Siamo per le nazionalizzazioni perché vogliamo salvare l’economia italiana, per farla fuoriuscire da un declino altrimenti irreversibile. Si dovrebbe parlare, ma è solo un esempio, del disastro del settore automobilistico (che voi chiamate “automotive”). Ma non lo fa nessuno, forse perché dovremmo discutere dell’infatuazione trasversale che vi portò quasi ad adorare Marchionne un quindicennio fa! Una vera vergogna che vorreste cancellare.

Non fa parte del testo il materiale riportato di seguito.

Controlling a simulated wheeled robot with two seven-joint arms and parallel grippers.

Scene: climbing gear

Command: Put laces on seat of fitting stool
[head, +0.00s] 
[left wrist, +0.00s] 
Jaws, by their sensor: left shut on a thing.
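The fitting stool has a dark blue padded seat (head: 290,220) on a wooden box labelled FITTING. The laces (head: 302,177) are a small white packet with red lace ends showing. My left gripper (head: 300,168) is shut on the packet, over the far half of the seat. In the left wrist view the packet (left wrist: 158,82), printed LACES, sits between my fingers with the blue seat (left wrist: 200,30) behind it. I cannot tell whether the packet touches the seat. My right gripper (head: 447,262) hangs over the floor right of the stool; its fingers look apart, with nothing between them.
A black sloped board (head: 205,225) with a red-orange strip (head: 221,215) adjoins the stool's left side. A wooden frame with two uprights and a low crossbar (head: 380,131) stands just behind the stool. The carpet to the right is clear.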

Eppure, il disastro è sotto i vostri occhi. Nel 1970 (1970!) l’Italia produceva un milione e 850mila veicoli. Nel 2024, dopo il vostro servilismo nei confronti della famiglia Agnelli, siamo scesi a 591mila, mentre nei primi 8 mesi del 2025 siamo calati di un ulteriore 13,7%. Nel frattempo, la vituperata Slovacchia (5 milioni di abitanti) produceva l’anno scorso 995mila autoveicoli… Non ci sono parole!

Davanti a tutto questo, alla crescente deindustrializzazione del Paese, sembra quasi che la vostra idea sia quella della turistificazione dell’economia italiana, adottando un modello spagnolo fatto inevitabilmente di precarietà, bassi salari e povertà diffusa. Un modello che piace tanto sia alle multinazionali d’oltreoceano che alla Confindustria tedesca. Davvero siete servi due volte!

Noi non ci stiamo! Se le forze migliori del Paese si uniranno, potremo ancora uscire da un declino che è figlio delle politiche dominanti da quasi cinquant’anni. Quel declino che voi di fatto accettate, che solo vorreste accompagnare in modo da renderlo meno doloroso con cure palliative affinché nessuno insorga. Noi siamo invece per far risorgere la nostra società ed il Paese che continuate a governare, ma con un consenso sempre più basso.

Tenetevi la vostra finanziaria e le vostre discussioni da talk show! Noi preferiamo il linguaggio della verità, della chiarezza e dell’onestà.